— BEGIN TASK INPUT —

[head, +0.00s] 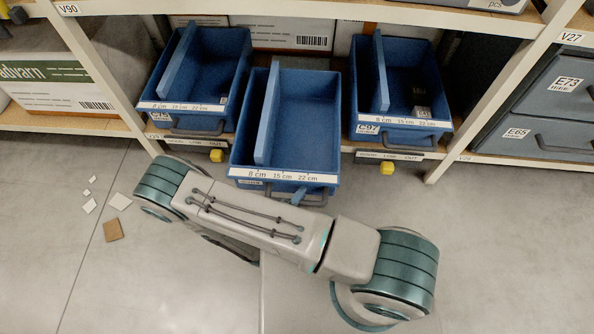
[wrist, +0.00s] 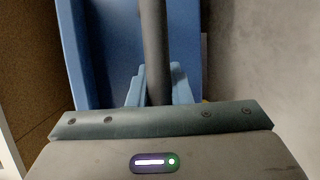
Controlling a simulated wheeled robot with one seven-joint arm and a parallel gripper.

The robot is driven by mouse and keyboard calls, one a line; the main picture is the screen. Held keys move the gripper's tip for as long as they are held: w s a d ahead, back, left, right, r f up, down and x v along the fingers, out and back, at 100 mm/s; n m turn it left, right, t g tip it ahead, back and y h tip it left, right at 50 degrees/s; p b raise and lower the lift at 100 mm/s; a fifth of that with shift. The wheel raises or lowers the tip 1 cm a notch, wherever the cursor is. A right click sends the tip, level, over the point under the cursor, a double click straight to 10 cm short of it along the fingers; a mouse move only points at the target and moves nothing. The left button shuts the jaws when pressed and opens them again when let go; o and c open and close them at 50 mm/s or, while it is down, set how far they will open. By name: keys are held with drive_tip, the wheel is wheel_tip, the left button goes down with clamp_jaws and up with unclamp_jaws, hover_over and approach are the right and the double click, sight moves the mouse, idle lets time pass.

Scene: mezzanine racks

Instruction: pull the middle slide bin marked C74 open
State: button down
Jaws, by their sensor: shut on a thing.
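The middle blue slide bin (head: 310,110) sticks out past the shelf front, farther forward than the bins on either side. It has a lengthwise divider and a front strip with 8, 15 and 22 cm marks. Its small label is partly hidden by my arm, so I cannot read C74. My gripper (head: 301,196) is at the bin's front, mostly hidden behind my arm. In the wrist view my gripper (wrist: 152,88) is shut on the dark grey bar handle (wrist: 153,40), with light blue fingers on both sides of it. The blue bin front (wrist: 105,50) is close behind.
A left blue bin (head: 215,75) and a right blue bin marked C97 (head: 410,80) sit back on the shelf. Grey drawers E73 (head: 558,90) stand at right. Scraps (head: 113,231) lie on the otherwise open floor.

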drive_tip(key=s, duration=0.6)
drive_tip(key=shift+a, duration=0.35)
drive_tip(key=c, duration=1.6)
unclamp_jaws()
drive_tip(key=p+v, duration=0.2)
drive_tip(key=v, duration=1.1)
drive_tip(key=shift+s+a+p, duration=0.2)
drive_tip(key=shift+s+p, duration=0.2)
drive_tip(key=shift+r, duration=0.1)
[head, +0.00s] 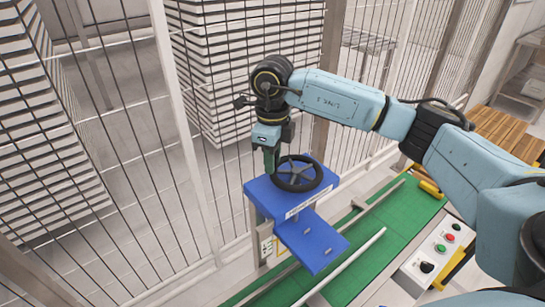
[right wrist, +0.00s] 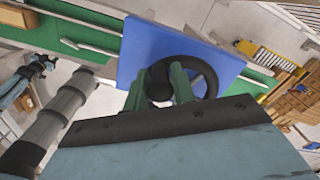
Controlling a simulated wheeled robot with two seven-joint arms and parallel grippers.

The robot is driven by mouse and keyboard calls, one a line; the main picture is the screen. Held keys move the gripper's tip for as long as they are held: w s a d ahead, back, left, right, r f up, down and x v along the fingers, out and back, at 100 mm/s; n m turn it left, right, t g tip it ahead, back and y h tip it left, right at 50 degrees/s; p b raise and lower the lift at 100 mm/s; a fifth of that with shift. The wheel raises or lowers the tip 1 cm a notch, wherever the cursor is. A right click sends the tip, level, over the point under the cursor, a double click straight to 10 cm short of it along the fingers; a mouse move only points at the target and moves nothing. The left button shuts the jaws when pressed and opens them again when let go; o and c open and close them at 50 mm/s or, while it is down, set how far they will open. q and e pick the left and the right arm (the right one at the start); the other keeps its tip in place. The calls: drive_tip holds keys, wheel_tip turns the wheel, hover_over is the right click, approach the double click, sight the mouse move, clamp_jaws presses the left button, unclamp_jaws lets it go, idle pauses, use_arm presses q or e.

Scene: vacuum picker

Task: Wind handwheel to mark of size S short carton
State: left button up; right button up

— END TASK INPUT —

### WHAT IS ASKED
Each record above should come back exactly the same, only without its pictures.

### EXERCISE RESPONSE
[head, +0.00s] 
[wrist, +0.00s] 
Controlling a simulated wheeled robot with one seven-joint arm and a parallel gripper.

The robot is driven by mouse and keyboard calls, one a line; the main picture is the screen. Held keys move the gripper's tip for as long as they are held: w s a d ahead, back, left, right, r f up, down and x v along the fingers, out and back, at 100 mm/s; n m turn it left, right, t g tip it ahead, back and y h tip it left, right at 50 degrees/s; p b raise and lower the lift at 100 mm/s; a fifth of that with shift. The wheel raises or lowers the tip 1 cm a notch, wherever the cursor is. A right click sends the tip, level, over the point under the cursor, a double click straight to 10 cm short of it along the fingers; a mouse move only points at the target and moves nothing. The left button shuts the jaws when pressed and opens them again when let go; o and c open and close them at 50 mm/s or, while it is down, set how far they will open. By name: keys are held with drive_tip, the wheel is wheel_tip, the left button goes down with clamp_jaws and up with unclamp_jaws, hover_over and approach are the right and the double click, sight moves the mouse, idle lets time pass.

Scene: mezzanine racks

Instruction: pull the middle slide bin marked C74 open
State: button down
Jaws, by their sensor: shut on a thing.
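The middle blue slide bin (head: 310,110) sticks out past the shelf front, farther forward than the bins on either side. It has a lengthwise divider and a front strip with 8, 15 and 22 cm marks. Its small label is partly hidden by my arm, so I cannot read C74. My gripper (head: 301,196) is at the bin's front, mostly hidden behind my arm. In the wrist view my gripper (wrist: 152,88) is shut on the dark grey bar handle (wrist: 153,40), with light blue fingers on both sides of it. The blue bin front (wrist: 105,50) is close behind.
A left blue bin (head: 215,75) and a right blue bin marked C97 (head: 410,80) sit back on the shelf. Grey drawers E73 (head: 558,90) stand at right. Scraps (head: 113,231) lie on the otherwise open floor.

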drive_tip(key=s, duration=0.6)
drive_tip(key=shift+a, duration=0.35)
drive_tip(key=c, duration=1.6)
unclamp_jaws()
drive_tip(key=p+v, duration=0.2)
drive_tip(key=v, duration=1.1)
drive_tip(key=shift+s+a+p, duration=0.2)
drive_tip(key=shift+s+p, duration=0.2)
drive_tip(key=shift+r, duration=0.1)
[head, +0.00s] 
[right wrist, +0.00s] 
Controlling a simulated wheeled robot with two seven-joint arms and parallel grippers.

The robot is driven by mouse and keyboard calls, one a line; the main picture is the screen. Held keys move the gripper's tip for as long as they are held: w s a d ahead, back, left, right, r f up, down and x v along the fingers, out and back, at 100 mm/s; n m turn it left, right, t g tip it ahead, back and y h tip it left, right at 50 degrees/s; p b raise and lower the lift at 100 mm/s; a fifth of that with shift. The wheel raises or lowers the tip 1 cm a notch, wherever the cursor is. A right click sends the tip, level, over the point under the cursor, a double click straight to 10 cm short of it along the fingers; a mouse move only points at the target and moves nothing. The left button shuts the jaws when pressed and opens them again when let go; o and c open and close them at 50 mm/s or, while it is down, set how far they will open. q and e pick the left and the right arm (the right one at the start); the other keeps its tip in place. The calls: drive_tip holds keys, wheel_tip turns the wheel, hover_over is the right click, approach the double click, sight the mouse move, clamp_jaws presses the left button, unclamp_jaws lets it go, idle pauses, use_arm presses q or e.

Scene: vacuum picker

Task: Wind handwheel to mark of size S short carton
State: left button up; right button up

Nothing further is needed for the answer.